=== WHAT TO PRODUCE ===
Your task is to copy a single run of lines that starts at the line with "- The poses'" and stops at the line with "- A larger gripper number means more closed", keeping both ends. Copy nothing else.

=== DATA SHOWN ===
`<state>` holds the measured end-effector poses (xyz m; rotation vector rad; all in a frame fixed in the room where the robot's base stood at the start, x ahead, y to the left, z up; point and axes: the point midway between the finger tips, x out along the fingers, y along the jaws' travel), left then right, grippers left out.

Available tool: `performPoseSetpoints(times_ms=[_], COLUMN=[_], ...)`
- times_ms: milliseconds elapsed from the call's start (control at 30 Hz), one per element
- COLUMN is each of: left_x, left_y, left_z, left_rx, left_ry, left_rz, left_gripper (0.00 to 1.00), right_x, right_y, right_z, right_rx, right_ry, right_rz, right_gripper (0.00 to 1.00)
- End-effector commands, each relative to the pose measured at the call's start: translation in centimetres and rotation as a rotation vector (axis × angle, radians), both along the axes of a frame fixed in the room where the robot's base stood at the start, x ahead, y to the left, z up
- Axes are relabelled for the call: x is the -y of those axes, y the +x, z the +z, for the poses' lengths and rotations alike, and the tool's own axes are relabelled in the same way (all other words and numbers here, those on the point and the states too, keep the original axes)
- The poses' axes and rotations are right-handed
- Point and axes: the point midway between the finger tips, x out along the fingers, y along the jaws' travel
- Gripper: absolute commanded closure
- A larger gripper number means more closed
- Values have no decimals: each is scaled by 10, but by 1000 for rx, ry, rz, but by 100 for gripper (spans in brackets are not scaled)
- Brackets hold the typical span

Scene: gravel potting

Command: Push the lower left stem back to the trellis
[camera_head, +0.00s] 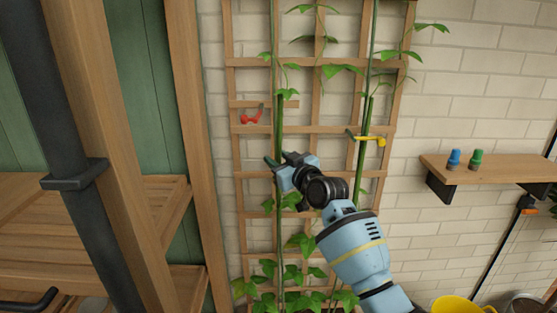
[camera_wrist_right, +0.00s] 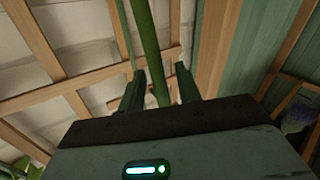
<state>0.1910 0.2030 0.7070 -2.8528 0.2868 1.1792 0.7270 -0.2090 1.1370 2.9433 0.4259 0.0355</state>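The wooden trellis (camera_head: 312,128) stands against the white brick wall. The left green stem (camera_head: 279,118) runs upright along its left part; leaves cover its foot. My right gripper (camera_head: 276,162) is at the left stem, at mid-height of the trellis. In the right wrist view, the stem (camera_wrist_right: 150,45) passes between the two fingers of the right gripper (camera_wrist_right: 160,88). The fingers are apart, with gaps beside the stem, so the gripper looks open around it. Whether the stem touches the trellis there I cannot tell. My left gripper is not in view.
A red clip (camera_head: 252,118) is on the trellis, left of the left stem. A yellow clip (camera_head: 371,140) is at the right stem (camera_head: 361,150). A wall shelf (camera_head: 495,170) holds a blue piece (camera_head: 454,158) and a green piece (camera_head: 476,158). A yellow pot (camera_head: 455,304) is at lower right.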

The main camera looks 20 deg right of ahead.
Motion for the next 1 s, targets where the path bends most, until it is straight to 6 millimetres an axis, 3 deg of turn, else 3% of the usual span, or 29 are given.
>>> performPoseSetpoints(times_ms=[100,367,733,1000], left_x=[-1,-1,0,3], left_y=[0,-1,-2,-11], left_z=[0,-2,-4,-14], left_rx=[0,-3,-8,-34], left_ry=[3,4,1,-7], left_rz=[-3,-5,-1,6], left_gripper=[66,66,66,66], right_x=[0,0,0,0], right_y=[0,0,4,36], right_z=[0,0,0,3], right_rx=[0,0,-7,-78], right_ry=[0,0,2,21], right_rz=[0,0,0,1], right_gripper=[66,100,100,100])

=== THE REPLY ===
- The poses' axes and rotations are right-handed
- Point and axes: the point midway between the finger tips, x out along the fingers, y along the jaws' travel
- Gripper: absolute commanded closure
- A larger gripper number means more closed

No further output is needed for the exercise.